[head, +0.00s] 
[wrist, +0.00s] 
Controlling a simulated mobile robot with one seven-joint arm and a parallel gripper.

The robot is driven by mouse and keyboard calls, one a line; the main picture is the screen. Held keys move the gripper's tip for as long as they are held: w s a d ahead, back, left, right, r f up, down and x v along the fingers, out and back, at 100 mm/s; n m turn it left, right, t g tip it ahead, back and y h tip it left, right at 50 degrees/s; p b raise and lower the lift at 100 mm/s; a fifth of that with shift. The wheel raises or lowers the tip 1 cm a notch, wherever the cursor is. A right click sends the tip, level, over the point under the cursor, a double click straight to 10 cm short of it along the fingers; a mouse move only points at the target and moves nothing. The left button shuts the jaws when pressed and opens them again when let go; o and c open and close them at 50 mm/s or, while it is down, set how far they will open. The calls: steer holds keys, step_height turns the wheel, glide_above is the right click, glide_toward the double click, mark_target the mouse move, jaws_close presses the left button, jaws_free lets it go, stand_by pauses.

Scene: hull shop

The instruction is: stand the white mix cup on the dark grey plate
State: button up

· · · · ·

● **Given exercise**
Exactly reproduce the material above.

● **Expected answer**
[head, +0.00s] 
[wrist, +0.00s] 
Controlling a simulated mobile robot with one seven-joint arm and a parallel gripper.

The robot is driven by mouse and keyboard calls, one a line; the main picture is the screen. Held keys move the gripper's tip for as long as they are held: w s a d ahead, back, left, right, r f up, down and x v along the fingers, out and back, at 100 mm/s; n m turn it left, right, t g tip it ahead, back and y h tip it left, right at 50 degrees/s; p b raise and lower the lift at 100 mm/s; a fifth of that with shift. The wheel raises or lowers the tip 1 cm a notch, wherever the cursor is. A right click sends the tip, level, over the point under the cursor, a double click straight to 10 cm short of it along the fingers; a mouse move only points at the target and moves nothing. The left button shuts the jaws when pressed and opens them again when let go; o and c open and close them at 50 mm/s or, while it is down, set how far they will open. The calls: steer holds keys, step_height turns the wheel, glide_above is the right click, glide_toward the double click, mark_target the mouse move, jaws_close presses the left button, jaws_free lets it go, stand_by pauses.

Scene: hull shop

The instruction is: stand the white mix cup on the dark grey plate
State: button up

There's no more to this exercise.